[start of PROVIDED MATERIAL]
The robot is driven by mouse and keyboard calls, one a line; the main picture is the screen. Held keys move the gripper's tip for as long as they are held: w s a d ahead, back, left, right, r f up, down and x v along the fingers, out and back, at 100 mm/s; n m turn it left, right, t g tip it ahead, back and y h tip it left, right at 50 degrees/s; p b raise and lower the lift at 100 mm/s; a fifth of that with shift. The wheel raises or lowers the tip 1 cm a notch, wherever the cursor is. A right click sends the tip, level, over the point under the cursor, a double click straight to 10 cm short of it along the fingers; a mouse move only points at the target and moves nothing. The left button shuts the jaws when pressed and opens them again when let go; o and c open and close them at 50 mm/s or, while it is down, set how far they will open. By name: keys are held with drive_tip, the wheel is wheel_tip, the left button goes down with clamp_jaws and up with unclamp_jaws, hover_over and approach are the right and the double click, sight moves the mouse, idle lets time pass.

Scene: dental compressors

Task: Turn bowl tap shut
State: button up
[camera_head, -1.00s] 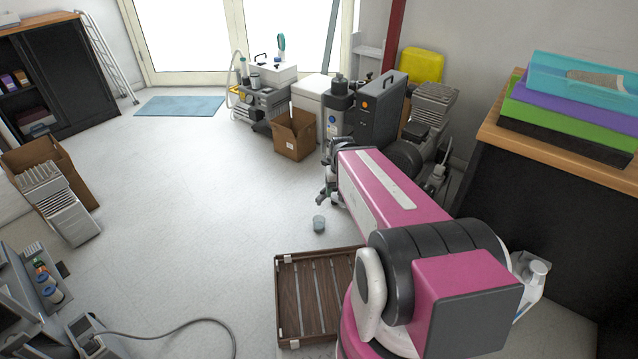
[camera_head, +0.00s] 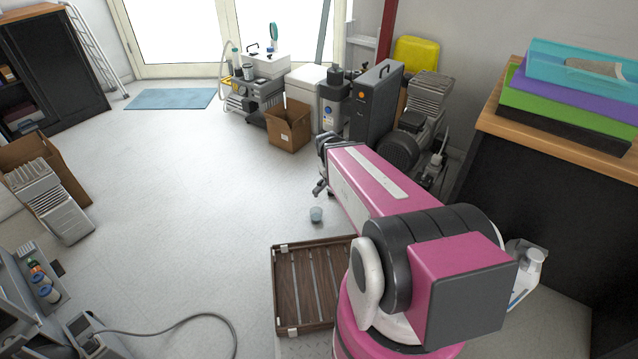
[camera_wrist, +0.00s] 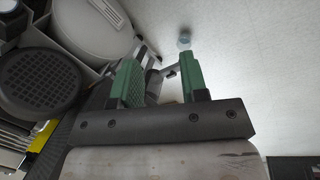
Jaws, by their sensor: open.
[end of PROVIDED MATERIAL]
STATED EXERCISE
Exactly those lines that run from the line holding "Scene: dental compressors" to the end of the listing above, both included, are to be reproduced, with pictures left out.

WORKED SOLUTION
Scene: dental compressors

Task: Turn bowl tap shut
State: button up
[camera_head, -1.00s] 
[camera_head, +0.00s] 
[camera_wrist, +0.00s] 
Jaws, by their sensor: open.

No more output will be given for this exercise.